Décidément ancrés dans leur époque, les Fab Four participent à un séminaire du Maharishi Mahesh Yogi qu’ils rejoignent aux Pays de Galles. Là-bas, ils apprennent la mort de Brian Epstein retrouvé à son domicile le 27 août 1967. La situation de crise est telle qu’ils s’envolent un temps pour l’Inde en février 1968 afin d’étudier la méditation transcendantale. Pour John et Cynthia, c’est le voyage de la dernière chance. Là bas, loin des drogues et de toutes les tentations offertes par l’Angleterre, il semble s’assagir et mettre toute son énergie à l’élaboration de nouvelles chansons pour le groupe. Elle le trouve transformé tandis qu’il lui promet d’en finir avec les excès et de devenir un meilleur mari ainsi qu’un vrai père pour Julian. Mais ses espoirs sont de courte durée. A son retour, il reprend contact avec Yoko Ono qui devient celle par qui le scandale arrive. Alors qu’il commencent à travailler sur des projets musicaux communs, ils entament également une liaison qui ne tarde pas à éclater au grand jour. Réalisant que son couple est définitivement dans l’impasse, Cynthia demande le divorce le 27 août 1968 et l’obtient le 8 novembre.

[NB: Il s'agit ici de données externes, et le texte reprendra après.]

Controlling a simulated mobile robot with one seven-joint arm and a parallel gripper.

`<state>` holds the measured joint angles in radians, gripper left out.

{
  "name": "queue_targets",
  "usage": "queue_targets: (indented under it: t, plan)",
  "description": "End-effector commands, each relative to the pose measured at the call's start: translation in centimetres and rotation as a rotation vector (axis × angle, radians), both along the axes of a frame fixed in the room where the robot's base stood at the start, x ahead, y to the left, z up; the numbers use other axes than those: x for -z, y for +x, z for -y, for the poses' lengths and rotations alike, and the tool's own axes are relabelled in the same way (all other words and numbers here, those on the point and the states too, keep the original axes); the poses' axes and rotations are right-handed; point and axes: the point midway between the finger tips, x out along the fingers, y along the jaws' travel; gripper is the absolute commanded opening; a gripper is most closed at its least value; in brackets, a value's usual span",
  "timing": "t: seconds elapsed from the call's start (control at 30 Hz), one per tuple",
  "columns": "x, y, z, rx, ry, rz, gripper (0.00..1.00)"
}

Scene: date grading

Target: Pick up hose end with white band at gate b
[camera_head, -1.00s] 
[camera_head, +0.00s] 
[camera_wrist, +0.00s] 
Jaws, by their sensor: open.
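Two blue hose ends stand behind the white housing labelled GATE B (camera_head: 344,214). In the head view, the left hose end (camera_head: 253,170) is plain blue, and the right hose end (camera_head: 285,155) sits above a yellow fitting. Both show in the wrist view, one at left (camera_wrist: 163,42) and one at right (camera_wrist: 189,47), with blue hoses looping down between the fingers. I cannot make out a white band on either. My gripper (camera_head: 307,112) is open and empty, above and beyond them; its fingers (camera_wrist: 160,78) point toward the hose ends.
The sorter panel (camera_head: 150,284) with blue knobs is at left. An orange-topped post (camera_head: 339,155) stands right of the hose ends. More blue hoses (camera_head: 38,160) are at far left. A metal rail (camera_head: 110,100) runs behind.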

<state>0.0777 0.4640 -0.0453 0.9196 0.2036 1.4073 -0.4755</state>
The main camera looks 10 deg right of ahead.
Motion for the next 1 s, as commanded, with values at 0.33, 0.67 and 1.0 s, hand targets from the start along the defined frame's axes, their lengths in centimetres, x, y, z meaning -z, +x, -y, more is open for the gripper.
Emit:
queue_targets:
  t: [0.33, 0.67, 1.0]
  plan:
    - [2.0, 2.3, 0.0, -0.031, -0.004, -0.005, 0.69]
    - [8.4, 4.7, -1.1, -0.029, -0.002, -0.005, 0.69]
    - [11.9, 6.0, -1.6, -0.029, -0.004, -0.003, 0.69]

Pour son public, la rencontre de John avec cette obscure artiste japonaise de sept ans son aînée soulève une véritable polémique qui redouble lorsque le couple est arrêté en possession de résine de cannabis. Accusée de précipiter John dans un gouffre dont il vient à peine de se sortir, elle est également victime de racisme. Au sein du groupe, son entrée en scène ne passe pas non plus inaperçue. L’alchimie entre eux est telle qu’ils ne se quittent plus et c’est naturellement qu’ils assistent ensemble aux séances d’enregistrement de ce qui deviendra le double-blanc. A la sortie de l’album, l’influence de la muse sur l’artiste devient plus qu’évidente. Outre un apport vocal de la dame, certes bref, mais très remarqué sur « The Continuing Story of Bungallow Bill », John et Yoko livrent les prémices de leur travail conjoint. Complètement en décalage avec le reste du disque, « Revolution 9 » relève plus du collage sonore que de la chanson pure et simple. Et s’il ne fait aucun doute que Paul le mélodiste n’a pas grand-chose à voir dans l’histoire de sa conception, elle est estampillée Lennon/McCartney pour des raisons plus contractuelles qu’artistiques. Fermement décidé à imposer ses nouvelles inspirations musicales, le couple publie son premier album, huit jours à peine après la sortie du double blanc. Unfinished Music Number One : Two Virgins scandalise tant sur le fond que sur la forme. Disque expérimental et quasi-inaccessible à un fan des Beatles, il est boudé par le public qui s’insurge de voir John et Yoko s’affichant dans le plus simple appareil sur la pochette qui est immédiatement censurée et commercialisée sous un emballage de papier marron, guère plus élégant, mais plus acceptable par l'establishment. Toujours partant quand il s’agit de prendre les médias à contre-pied, Lennon « pactise avec l’ennemi » en allant rejoindre les Rolling Stones en décembre à l’occasion de leur Rock’n’Roll Circus invariablement accompagné de Yoko. Composé d’Eric Clapton à la lead guitar, John Lennon à la guitare rythmique, Mitch Mitchell (Jimi Hendrix Experience) à la batterie et Keith Richards exceptionnellement à la basse, les Dirty Mac brillent le temps d’un « Yer Blues » de légende.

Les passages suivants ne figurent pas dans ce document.